* [Requirement] Up to and including the line that contains "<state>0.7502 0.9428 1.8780", write out each line of the material from its first line, exactly.

* [Dataset]
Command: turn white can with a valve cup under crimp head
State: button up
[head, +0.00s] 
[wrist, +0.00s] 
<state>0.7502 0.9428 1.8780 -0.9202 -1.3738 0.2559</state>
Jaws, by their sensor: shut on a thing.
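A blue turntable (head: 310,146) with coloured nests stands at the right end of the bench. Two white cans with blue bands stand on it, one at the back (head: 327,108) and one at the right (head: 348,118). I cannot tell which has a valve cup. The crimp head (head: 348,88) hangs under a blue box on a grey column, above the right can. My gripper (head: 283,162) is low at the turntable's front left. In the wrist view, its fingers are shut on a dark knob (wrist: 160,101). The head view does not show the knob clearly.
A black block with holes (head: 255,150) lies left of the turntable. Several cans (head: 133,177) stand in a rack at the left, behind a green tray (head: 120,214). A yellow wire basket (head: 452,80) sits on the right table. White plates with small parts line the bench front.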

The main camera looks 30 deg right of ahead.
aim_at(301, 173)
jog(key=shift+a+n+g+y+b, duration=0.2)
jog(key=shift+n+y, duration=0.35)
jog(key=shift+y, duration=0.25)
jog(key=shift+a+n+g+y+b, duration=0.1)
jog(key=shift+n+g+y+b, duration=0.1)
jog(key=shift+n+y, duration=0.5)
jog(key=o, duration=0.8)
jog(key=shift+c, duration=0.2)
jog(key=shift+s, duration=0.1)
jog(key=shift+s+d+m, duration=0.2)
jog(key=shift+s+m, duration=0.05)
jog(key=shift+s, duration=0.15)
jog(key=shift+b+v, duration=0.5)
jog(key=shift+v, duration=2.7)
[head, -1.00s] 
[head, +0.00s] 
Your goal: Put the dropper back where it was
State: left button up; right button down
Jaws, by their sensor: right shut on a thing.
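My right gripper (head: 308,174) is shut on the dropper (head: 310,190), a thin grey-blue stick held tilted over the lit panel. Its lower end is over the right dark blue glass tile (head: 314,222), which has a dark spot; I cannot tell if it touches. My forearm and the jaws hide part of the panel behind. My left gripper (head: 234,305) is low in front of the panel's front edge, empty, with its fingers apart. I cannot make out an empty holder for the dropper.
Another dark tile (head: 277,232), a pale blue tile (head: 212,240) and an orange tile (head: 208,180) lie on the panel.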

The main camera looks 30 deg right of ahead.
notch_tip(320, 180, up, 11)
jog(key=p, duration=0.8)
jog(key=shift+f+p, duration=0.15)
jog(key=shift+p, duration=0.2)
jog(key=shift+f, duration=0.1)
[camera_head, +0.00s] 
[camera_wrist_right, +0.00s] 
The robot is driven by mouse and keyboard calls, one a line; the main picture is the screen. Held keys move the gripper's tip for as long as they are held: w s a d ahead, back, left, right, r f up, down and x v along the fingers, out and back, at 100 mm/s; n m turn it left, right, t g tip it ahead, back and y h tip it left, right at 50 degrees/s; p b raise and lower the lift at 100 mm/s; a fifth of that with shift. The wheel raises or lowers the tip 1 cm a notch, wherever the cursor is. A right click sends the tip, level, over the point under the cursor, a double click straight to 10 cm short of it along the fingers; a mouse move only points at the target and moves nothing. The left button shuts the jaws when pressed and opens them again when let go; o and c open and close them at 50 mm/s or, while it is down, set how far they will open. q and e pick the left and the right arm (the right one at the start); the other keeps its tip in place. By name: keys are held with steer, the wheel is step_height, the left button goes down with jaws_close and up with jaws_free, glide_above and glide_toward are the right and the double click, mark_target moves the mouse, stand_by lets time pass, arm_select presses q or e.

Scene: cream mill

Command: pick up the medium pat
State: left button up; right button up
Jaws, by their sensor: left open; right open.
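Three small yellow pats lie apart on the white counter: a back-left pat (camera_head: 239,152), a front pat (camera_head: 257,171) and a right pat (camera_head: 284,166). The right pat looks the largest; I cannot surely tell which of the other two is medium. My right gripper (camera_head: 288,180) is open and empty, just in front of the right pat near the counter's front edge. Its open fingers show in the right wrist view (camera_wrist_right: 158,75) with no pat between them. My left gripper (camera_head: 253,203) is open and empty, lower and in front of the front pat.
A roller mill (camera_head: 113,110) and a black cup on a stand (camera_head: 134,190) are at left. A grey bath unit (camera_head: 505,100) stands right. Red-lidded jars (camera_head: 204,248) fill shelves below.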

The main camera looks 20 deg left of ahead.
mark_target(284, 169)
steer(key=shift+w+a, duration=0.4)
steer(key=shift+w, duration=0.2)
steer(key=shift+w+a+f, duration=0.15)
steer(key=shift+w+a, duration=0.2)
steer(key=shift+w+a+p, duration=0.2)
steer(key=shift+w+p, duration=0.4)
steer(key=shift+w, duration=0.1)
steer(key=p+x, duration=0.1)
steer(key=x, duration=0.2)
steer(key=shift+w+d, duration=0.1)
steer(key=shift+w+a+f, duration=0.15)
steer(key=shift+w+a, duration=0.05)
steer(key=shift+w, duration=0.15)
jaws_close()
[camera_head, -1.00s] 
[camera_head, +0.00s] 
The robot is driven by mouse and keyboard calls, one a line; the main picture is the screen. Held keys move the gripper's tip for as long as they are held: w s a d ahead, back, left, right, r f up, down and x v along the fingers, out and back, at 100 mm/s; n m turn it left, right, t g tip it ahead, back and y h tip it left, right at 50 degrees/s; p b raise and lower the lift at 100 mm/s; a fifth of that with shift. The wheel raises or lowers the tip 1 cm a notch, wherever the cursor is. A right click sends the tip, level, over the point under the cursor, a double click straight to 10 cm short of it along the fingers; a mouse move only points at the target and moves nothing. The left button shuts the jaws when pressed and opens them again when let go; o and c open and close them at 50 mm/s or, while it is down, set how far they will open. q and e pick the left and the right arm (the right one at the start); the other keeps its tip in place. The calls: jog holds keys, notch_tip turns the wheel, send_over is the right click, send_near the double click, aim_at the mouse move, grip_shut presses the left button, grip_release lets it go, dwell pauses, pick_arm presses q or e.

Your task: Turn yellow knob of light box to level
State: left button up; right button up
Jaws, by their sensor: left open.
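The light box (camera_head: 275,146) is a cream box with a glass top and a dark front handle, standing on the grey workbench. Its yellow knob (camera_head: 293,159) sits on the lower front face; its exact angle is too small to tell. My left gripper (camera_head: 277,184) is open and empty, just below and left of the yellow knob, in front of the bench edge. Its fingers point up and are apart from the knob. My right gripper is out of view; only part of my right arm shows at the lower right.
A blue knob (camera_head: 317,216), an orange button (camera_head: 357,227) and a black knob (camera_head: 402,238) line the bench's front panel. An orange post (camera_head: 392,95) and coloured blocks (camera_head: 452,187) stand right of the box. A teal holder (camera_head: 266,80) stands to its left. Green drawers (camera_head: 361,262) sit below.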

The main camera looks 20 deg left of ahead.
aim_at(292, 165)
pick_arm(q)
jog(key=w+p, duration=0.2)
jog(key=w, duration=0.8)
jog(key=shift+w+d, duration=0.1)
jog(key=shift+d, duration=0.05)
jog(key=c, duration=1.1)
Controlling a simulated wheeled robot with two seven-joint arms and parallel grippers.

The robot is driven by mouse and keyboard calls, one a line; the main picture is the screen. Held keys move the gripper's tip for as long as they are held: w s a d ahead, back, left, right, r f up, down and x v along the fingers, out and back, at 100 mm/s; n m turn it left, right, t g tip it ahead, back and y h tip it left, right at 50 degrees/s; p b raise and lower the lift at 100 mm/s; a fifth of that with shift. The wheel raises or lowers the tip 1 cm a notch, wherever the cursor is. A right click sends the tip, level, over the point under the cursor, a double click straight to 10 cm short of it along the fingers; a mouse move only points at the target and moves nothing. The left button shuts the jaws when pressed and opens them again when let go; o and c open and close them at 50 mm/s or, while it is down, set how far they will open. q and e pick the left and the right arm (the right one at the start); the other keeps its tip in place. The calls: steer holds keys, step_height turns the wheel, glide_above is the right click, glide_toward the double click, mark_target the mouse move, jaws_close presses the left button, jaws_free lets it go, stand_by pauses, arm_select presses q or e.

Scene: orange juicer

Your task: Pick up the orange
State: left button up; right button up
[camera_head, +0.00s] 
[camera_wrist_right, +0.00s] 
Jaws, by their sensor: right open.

* [Result for this exercise]
Command: turn white can with a valve cup under crimp head
State: button up
[head, +0.00s] 
[wrist, +0.00s] 
<state>0.7502 0.9428 1.8780 -0.9202 -1.3738 0.2559</state>

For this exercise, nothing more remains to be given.